Traveling, Thinking, and Thinking About Traveling
Turns out, I'm not actually nomadic by temperament
Yesterday, on the flight home to Seattle from Edge Esmeralda, I had my first proper brainstorm in nearly six months, as in a natural flood of usefully coherent unstructured thoughts that I was able to capture on paper. As is often the case with proper brainstorms, I was in a slightly tired but relaxed mood. The reason for the tiredness was obvious, since I’d just been facilitating a week-long workshop, which is something like a 9-5 task and a month’s worth of social energy. The sort of normie duty cycle I’ve never been able to sustain for long. But the relaxed part was interesting. I realized I hadn’t been in a properly relaxed mental state for nearly 8 months.

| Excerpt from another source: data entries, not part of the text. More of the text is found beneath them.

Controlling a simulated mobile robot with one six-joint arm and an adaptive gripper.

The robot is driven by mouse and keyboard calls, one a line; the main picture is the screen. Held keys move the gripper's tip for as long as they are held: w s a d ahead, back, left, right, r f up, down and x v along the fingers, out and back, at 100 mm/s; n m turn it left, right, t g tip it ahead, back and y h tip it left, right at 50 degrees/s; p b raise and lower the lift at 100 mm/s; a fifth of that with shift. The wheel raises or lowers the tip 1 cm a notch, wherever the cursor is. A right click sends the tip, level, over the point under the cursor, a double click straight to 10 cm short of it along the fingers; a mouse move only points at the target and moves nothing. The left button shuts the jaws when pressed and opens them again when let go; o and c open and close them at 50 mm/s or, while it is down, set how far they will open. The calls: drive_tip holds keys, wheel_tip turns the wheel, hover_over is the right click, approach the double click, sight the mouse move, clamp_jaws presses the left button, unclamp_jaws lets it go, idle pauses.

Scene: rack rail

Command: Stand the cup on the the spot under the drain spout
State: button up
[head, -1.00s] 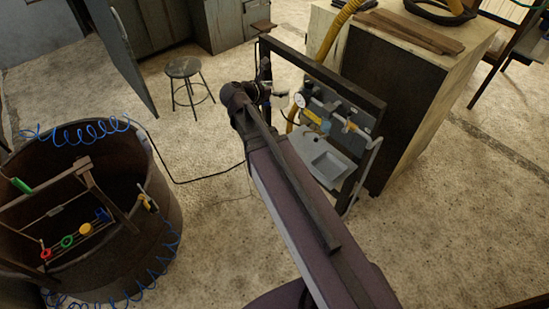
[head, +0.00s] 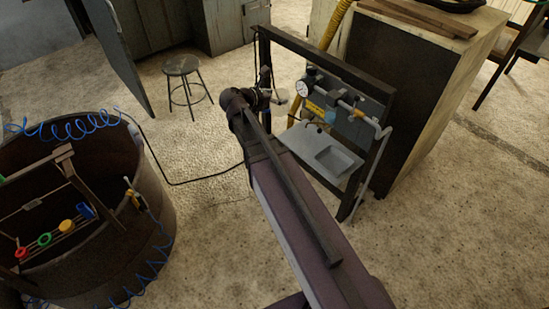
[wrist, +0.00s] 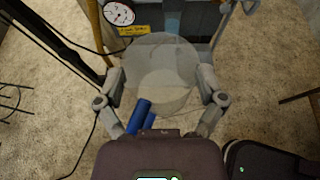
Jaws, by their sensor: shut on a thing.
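A clear, pale cup (wrist: 160,62) is between the two fingers of my gripper (wrist: 161,84) in the wrist view, and the fingers are shut on its sides. In the head view my gripper (head: 268,97) is at the left part of the black rack frame, with a small pale round shape beside it. The rack has a grey panel with pipes (head: 352,100) and a gauge (head: 302,89). A grey shelf with a square recess (head: 335,160) is below the panel. I cannot tell which pipe end is the drain spout, and its spot is not discernible.
The black frame's left upright (head: 262,75) is close to my gripper. A wooden cabinet (head: 420,100) stands behind the rack at right. A stool (head: 182,70) and a large round tub (head: 100,230) are to the left.

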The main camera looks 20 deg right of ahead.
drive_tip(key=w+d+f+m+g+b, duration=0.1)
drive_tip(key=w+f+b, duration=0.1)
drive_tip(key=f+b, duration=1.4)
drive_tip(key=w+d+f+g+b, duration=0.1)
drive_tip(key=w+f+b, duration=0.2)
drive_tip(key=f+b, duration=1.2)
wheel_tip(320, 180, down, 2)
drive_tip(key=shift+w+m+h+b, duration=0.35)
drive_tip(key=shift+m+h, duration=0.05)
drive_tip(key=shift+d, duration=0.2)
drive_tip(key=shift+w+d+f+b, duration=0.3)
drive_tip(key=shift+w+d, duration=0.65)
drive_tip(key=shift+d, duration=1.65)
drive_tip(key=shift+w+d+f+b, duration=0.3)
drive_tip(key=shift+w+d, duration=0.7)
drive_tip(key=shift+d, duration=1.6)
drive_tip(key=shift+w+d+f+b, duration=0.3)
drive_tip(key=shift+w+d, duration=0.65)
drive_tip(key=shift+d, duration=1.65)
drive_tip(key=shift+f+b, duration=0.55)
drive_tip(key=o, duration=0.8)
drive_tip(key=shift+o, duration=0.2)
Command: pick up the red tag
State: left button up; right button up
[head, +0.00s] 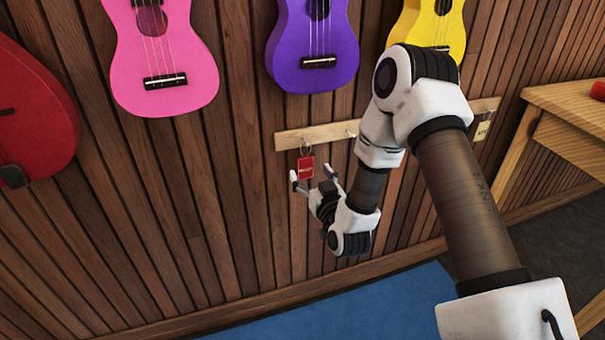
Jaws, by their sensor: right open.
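The red tag (306,168) hangs by a small ring from a hook on a wooden rail (301,138) on the wall. My right gripper (311,179) is open, with its two fingertips pointing up at the tag's lower part. One finger is to the left of the tag and the other to the right, in this view. I cannot tell whether the tag lies between the fingers in depth or whether they touch it. My left gripper is not in view.
Pink (165,60), purple (312,48), yellow (440,22) and red (35,110) ukuleles hang on the wood-panelled wall. A wooden table (565,105) stands at the right. A blue mat (370,308) lies on the floor.

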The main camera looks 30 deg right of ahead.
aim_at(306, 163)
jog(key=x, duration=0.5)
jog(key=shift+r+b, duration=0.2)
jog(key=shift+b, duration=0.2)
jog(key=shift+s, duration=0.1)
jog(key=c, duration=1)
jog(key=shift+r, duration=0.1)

The Contraptions Book club June pick is Monkey King/Journey to the West (pick either the Lovell or Jenner edition). We will discuss this week of the 23rd.
The culprit is travel. I’ve been on 8 work trips in the last year, including three longer international trips (one of which was a month-long round-the-world trip). The longest I’ve been home continuously was last summer, July-October. I don’t think I’ve ever logged this many miles in a single year. I think 2009 and 2004 perhaps had as many trips, but I wasn’t logging so many miles or so much time away.
Though I’ve been a very frequent mover (23 apartments in 10 cities in 28 years), and have had a few intense corporate-style globetrotting travel years, I’ve never been a proper digital nomad, working as a seasonal transient out of temporary accommodations. The closest I’ve come has been one long road trip of about 6-7 weeks in 2011, when I moved from DC to Seattle and made a book tour of it. But I wouldn’t call that a proper nomad phase, since I was basically funemployed, having just quit Xerox, and not yet found gainful gig work. I think the best description of my lifestyle history is slow drifter with bursts of jet-setting every few years.